The FOP has tried to cut Metro Council out of the process altogether. In November, the FOP filed a lawsuit arguing that contracts do not need Metro Council approval to become valid. County Attorney Michael O’Connell’s office issued a finding disagreeing with that assertion. That lawsuit is still pending.
Other Cities Added Community Voices
If Louisville added community observers, it would not be the first city to do so.
In 2017, the Austin Justice Coalition pushed the city council to vote down a contract that they didn’t agree with, and bring community members to the table for the next round of negotiations. The contract the city eventually signed included raises for officers and increased accountability measures. One city council member called it “the most forward-thinking contract in the nation.”

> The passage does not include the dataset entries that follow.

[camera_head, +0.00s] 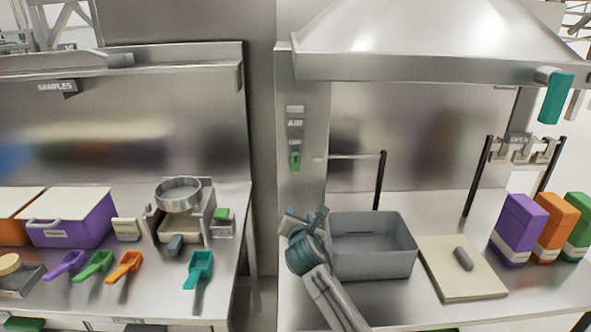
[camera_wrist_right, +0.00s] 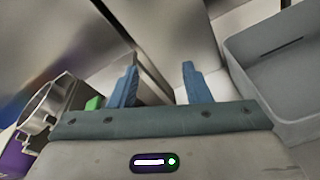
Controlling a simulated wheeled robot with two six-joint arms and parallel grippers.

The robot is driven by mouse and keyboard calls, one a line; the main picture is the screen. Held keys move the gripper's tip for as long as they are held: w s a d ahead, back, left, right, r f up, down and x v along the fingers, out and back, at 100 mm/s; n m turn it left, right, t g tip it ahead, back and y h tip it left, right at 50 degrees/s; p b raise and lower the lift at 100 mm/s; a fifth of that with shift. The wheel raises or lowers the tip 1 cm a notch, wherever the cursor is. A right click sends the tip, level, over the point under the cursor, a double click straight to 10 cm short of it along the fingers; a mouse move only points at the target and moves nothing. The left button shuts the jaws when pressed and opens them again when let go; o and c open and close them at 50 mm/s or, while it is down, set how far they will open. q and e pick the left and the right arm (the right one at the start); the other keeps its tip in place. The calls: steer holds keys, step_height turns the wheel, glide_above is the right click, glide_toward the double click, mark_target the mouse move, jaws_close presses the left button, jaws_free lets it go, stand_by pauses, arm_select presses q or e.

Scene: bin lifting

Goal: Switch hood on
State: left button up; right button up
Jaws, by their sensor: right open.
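The hood (camera_head: 420,45) hangs over the right bench in the head view. A green switch (camera_head: 295,160) sits on the metal column left of the hood's back panel, below a plate reading "AIR" (camera_head: 295,124). A small label reading "OFF" is just above the switch. My right gripper (camera_head: 305,212) is below the switch, in front of the column and apart from it. In the right wrist view its two blue fingers (camera_wrist_right: 159,82) are spread with nothing between them. The switch cannot be made out in the wrist view. My left gripper is not in view.
A grey bin (camera_head: 405,262) stands right beside my right gripper and also fills the right of the wrist view (camera_wrist_right: 285,70). A board (camera_head: 455,285) lies farther right. The left bench holds a sieve device (camera_head: 180,195) and coloured scoops (camera_head: 198,268). A gap separates the benches.

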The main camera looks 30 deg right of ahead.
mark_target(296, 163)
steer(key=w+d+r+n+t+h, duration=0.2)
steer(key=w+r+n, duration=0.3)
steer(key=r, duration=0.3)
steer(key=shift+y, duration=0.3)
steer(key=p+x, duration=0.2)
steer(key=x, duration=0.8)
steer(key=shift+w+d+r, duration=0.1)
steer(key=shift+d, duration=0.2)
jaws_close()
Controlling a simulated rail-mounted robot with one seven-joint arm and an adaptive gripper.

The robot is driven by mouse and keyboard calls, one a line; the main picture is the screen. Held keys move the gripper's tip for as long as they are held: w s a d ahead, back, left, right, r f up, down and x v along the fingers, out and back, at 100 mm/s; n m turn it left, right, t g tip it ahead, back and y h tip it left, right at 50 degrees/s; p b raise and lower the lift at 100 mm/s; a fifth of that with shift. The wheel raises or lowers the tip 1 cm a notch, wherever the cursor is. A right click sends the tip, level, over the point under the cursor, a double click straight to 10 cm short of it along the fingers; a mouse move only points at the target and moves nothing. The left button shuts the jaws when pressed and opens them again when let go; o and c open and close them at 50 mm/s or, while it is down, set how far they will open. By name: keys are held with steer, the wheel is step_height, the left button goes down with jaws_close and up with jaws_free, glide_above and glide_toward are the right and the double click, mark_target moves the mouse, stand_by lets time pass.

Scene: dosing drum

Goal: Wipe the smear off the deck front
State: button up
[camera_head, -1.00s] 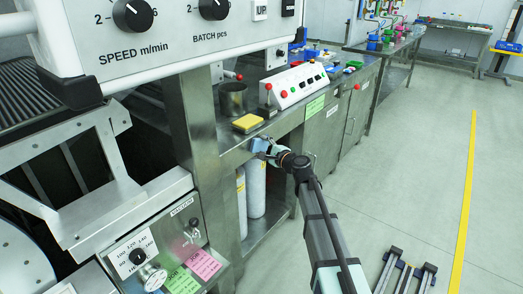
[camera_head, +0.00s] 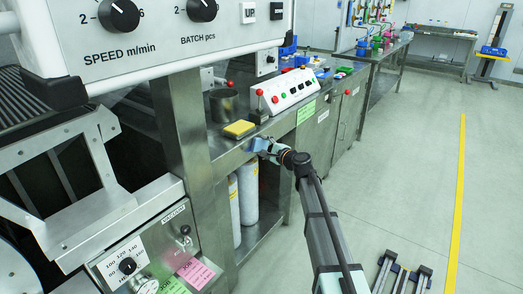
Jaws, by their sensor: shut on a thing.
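The deck front (camera_head: 231,159) is the steel front edge of the workbench, seen in the head view. My gripper (camera_head: 266,147) is at this edge, right of the yellow sponge, and shut on a light blue cloth or pad (camera_head: 257,144). The blue piece is at the deck front; I cannot tell whether it touches the steel. No smear can be made out; the gripper and pad hide part of the edge.
A yellow sponge or block (camera_head: 239,129) lies on the deck, near a steel cup (camera_head: 223,104) and a white button panel (camera_head: 287,91). White cylinders (camera_head: 247,190) stand under the deck. A large control panel (camera_head: 140,30) fills the upper left. The floor (camera_head: 400,150) at right is mostly clear.

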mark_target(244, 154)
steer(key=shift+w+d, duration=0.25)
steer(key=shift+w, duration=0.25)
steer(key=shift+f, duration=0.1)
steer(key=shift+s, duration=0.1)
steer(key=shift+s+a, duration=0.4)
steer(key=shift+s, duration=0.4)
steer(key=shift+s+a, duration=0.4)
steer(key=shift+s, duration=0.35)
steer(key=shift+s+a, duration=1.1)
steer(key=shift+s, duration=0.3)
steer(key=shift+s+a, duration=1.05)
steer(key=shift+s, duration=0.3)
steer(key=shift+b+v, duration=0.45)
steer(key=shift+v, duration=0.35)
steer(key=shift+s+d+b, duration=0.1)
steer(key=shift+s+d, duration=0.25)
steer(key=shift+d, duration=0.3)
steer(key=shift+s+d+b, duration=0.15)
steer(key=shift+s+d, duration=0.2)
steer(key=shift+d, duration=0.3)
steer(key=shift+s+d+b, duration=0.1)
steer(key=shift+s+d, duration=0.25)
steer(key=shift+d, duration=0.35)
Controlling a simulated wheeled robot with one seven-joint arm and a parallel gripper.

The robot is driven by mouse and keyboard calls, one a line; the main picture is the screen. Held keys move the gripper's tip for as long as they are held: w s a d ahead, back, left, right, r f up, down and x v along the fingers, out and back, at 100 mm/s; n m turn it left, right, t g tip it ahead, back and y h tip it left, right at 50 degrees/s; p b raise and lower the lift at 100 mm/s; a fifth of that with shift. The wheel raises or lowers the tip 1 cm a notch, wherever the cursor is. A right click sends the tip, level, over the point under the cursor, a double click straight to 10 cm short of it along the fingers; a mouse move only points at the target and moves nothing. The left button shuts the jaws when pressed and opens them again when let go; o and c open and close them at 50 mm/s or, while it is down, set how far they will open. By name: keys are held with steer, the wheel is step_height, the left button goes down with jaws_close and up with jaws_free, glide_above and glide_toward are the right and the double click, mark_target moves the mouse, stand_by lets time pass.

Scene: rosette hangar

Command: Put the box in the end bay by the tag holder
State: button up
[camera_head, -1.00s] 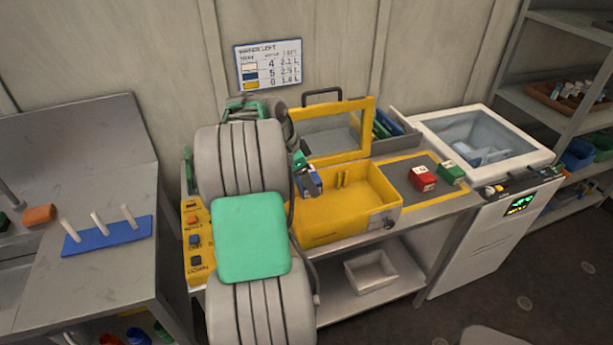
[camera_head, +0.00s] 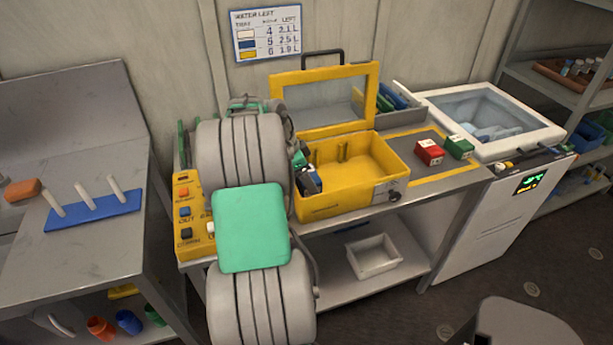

The City of Portland and its police union agreed to ground rules that allow silent observers at alternating negotiation sessions. The city and the union issue joint press releases after each session to keep the public informed.
This summer, Philadelphia passed an ordinance requiring public hearings ahead of police union negotiations. The union sued the city, claiming the ordinance violated their collective bargaining rights and state law.
Hardaway, the law professor, said no union contract will ever please everyone. But when city officials work to make the process as understandable and open as possible, it goes a long way.
“We certainly can get to a place where we feel that we have been heard and the government is doing what is best under the circumstances,” she said. “I think there is value in a willingness to say, ‘Without public understanding and education and an opportunity for meaningful input into these processes, I’m not doing my job as an elected and appointed official.’”
Correction: The FOP and city agree neither party will talk to the media about contract negotiations until they’re over. The agreement was misstated in a previous version.